--- Start ---

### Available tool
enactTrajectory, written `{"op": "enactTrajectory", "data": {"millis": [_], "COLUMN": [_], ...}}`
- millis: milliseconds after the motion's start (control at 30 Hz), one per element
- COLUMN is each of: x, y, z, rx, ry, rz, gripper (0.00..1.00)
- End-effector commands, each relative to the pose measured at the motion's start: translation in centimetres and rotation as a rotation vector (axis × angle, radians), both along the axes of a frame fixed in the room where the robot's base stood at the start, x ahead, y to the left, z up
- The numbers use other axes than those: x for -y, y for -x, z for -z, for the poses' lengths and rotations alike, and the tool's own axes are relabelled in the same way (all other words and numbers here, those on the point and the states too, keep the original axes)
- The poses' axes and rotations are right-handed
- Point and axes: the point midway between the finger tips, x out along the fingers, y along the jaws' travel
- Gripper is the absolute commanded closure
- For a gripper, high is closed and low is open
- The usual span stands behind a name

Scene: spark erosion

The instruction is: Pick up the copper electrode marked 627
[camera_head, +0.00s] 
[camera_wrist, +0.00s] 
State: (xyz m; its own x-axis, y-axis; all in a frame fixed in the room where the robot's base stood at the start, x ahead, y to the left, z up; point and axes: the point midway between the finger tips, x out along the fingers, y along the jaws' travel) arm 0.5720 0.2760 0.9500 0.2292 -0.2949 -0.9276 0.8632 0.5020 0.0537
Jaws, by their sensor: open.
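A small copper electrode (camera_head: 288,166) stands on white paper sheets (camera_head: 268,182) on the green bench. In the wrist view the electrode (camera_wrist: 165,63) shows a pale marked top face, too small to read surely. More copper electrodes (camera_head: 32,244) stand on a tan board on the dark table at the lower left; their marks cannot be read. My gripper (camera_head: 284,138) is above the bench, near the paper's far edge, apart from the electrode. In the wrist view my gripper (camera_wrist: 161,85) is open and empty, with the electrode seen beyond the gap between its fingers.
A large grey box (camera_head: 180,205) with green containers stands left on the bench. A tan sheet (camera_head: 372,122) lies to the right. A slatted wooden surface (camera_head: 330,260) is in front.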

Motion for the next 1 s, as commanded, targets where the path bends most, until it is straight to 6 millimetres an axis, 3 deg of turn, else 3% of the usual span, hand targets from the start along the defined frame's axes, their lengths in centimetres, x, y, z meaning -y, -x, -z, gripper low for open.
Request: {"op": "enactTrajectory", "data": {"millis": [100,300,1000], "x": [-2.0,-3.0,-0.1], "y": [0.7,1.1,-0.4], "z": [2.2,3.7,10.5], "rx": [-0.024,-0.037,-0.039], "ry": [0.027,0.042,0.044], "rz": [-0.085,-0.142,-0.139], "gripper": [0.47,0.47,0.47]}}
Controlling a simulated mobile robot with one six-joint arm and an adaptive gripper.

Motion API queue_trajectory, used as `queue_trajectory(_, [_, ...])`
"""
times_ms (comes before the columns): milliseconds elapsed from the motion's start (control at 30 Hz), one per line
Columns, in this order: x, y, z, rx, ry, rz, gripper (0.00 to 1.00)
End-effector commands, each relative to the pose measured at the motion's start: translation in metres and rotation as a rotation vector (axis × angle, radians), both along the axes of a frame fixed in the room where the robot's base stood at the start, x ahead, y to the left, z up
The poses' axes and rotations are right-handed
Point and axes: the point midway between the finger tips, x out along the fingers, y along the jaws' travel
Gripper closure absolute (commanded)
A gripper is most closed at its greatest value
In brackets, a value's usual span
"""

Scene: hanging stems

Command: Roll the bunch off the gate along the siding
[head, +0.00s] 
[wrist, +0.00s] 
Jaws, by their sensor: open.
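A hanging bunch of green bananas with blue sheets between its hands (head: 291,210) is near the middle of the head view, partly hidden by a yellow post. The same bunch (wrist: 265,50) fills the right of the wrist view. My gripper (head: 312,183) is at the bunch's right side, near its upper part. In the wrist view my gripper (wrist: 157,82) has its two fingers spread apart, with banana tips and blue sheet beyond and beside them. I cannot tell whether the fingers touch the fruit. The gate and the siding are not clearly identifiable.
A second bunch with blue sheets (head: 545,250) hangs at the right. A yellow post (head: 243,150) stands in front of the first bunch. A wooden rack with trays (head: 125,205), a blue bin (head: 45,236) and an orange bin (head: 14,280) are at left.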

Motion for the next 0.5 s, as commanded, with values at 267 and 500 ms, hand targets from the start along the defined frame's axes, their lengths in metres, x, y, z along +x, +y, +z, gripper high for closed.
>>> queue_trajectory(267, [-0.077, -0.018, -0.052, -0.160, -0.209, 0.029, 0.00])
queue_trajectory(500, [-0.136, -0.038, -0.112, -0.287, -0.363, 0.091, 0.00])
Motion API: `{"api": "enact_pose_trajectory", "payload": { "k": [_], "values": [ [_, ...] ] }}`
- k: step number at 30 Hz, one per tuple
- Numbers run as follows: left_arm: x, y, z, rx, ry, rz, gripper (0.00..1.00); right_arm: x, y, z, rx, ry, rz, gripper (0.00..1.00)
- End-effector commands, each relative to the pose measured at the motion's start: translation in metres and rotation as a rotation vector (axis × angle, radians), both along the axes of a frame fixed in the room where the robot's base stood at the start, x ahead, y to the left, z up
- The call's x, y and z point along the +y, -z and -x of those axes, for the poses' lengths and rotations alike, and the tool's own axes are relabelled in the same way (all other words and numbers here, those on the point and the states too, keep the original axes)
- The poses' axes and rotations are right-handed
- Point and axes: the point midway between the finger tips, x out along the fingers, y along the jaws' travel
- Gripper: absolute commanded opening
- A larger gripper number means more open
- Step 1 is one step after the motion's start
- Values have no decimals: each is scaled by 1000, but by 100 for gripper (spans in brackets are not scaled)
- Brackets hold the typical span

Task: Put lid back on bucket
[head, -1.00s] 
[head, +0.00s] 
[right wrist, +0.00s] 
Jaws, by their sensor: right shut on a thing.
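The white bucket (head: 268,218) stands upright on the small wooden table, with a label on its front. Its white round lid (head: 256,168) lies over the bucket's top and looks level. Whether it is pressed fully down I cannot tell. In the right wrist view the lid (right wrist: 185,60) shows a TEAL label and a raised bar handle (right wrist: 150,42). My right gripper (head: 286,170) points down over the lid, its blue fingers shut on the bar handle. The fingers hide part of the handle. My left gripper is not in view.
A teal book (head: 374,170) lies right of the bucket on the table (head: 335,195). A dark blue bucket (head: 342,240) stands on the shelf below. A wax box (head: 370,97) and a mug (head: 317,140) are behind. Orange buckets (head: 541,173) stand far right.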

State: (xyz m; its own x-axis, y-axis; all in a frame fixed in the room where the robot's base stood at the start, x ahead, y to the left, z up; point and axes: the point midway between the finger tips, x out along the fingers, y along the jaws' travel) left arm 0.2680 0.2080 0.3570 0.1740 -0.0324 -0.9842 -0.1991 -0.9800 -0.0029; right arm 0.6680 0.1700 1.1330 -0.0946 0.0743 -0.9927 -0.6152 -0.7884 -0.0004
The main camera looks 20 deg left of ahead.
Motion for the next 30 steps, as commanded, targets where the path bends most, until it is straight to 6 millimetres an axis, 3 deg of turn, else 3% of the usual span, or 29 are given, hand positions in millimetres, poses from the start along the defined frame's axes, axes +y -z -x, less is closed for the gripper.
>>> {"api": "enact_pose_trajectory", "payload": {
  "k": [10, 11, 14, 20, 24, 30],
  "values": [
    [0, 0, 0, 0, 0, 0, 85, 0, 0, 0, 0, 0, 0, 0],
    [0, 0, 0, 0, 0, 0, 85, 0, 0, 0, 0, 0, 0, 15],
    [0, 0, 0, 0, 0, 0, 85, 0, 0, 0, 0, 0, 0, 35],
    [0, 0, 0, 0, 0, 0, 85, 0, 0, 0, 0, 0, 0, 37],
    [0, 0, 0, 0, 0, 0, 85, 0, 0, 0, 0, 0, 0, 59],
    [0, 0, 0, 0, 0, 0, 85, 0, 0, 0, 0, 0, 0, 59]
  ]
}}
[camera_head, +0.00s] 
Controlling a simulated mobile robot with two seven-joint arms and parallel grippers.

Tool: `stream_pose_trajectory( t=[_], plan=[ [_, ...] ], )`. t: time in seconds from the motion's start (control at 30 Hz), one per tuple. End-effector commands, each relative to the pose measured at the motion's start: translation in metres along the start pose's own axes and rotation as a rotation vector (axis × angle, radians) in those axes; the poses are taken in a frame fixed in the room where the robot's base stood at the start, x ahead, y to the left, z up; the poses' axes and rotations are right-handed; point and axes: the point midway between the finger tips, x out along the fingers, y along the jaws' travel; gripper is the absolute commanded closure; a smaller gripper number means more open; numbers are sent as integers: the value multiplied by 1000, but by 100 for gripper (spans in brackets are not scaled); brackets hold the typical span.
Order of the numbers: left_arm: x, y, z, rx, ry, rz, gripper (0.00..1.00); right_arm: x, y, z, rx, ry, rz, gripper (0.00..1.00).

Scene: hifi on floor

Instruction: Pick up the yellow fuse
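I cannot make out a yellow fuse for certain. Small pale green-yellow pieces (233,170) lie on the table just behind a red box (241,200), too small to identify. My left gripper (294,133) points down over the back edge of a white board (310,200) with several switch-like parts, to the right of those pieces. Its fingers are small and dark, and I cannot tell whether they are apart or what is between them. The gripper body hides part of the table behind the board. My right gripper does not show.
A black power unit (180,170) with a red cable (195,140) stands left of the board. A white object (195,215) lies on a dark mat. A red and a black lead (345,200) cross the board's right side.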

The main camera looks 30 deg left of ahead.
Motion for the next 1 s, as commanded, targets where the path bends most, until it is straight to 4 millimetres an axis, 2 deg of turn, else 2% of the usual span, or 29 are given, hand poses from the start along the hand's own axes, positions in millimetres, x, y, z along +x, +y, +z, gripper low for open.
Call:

--- End ---

▸ Your instructions: Above are the records; from them, give again exactly the lines from the one containing "- Values have" to the one containing "[right wrist, +0.00s]", both lines included, and nothing more.

▸ Final result:
- Values have no decimals: each is scaled by 1000, but by 100 for gripper (spans in brackets are not scaled)
- Brackets hold the typical span

Task: Put lid back on bucket
[head, -1.00s] 
[head, +0.00s] 
[right wrist, +0.00s] 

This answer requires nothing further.